■ **AIM OF THE EXERCISE**
Exactly reproduce the lines from the one holding "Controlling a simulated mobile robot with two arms" through the final line of the listing below, with both ends included and nothing else.

>> BEGIN INPUT MATERIAL

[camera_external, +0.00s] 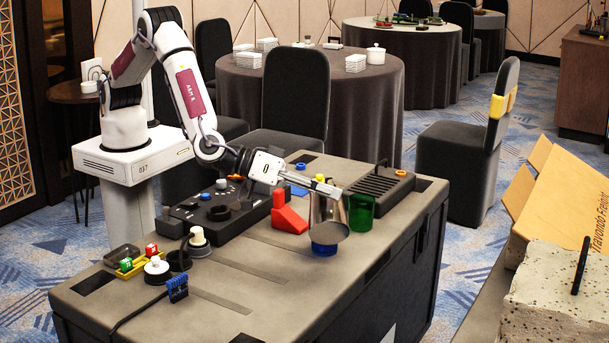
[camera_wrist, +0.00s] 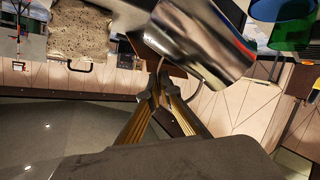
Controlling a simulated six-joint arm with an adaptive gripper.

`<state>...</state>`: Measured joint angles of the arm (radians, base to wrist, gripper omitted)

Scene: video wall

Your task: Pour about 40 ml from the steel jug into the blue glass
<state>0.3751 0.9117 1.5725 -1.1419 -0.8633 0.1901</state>
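The steel jug (camera_external: 328,212) is in the air over the front right part of the table, tilted. My gripper (camera_external: 328,188) is at its upper side. In the wrist view my gripper (camera_wrist: 158,92) has its fingertips close together on the thin handle of the jug (camera_wrist: 205,45). I cannot see any liquid or stream.
A green glass (camera_external: 362,212) stands close right of the jug. A red wedge (camera_external: 289,220) and a black control panel (camera_external: 215,210) are to the left. A black ribbed box (camera_external: 380,187) lies behind. The table's front middle is clear.

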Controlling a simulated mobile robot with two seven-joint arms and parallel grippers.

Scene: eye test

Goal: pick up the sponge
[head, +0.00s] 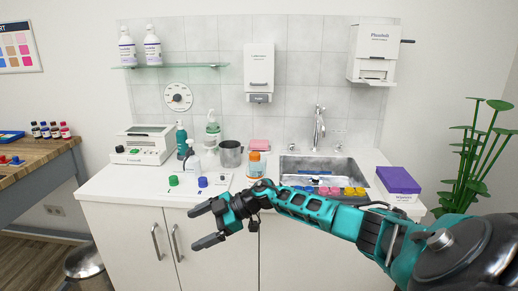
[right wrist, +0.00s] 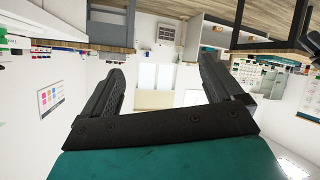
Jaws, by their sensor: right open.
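A pink block that looks like the sponge (head: 260,144) lies at the back of the white counter (head: 120,184), left of the sink. My right gripper (head: 203,226) is open and empty, pointing left in front of the cabinet doors, apart from the sponge. In the right wrist view the open jaws (right wrist: 160,72) have nothing between them, and I cannot make out the sponge there. My left gripper is not in view.
The sink (head: 322,168) with its tap (head: 318,128) is at right, with pink and yellow pieces along its front. A metal cup (head: 231,154), pump bottles and green and blue knobs stand left of the sponge. A purple-topped box (head: 398,181) stands at the counter's right end.

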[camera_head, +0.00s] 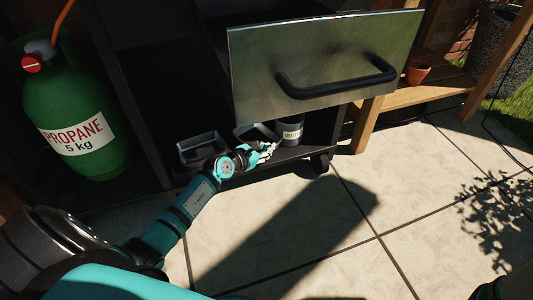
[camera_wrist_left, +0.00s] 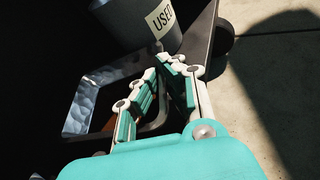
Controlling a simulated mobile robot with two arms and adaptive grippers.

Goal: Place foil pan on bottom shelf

>> END INPUT MATERIAL

■ **EXERCISE RESPONSE**
Controlling a simulated mobile robot with two arms and adaptive grippers.

Goal: Place foil pan on bottom shelf

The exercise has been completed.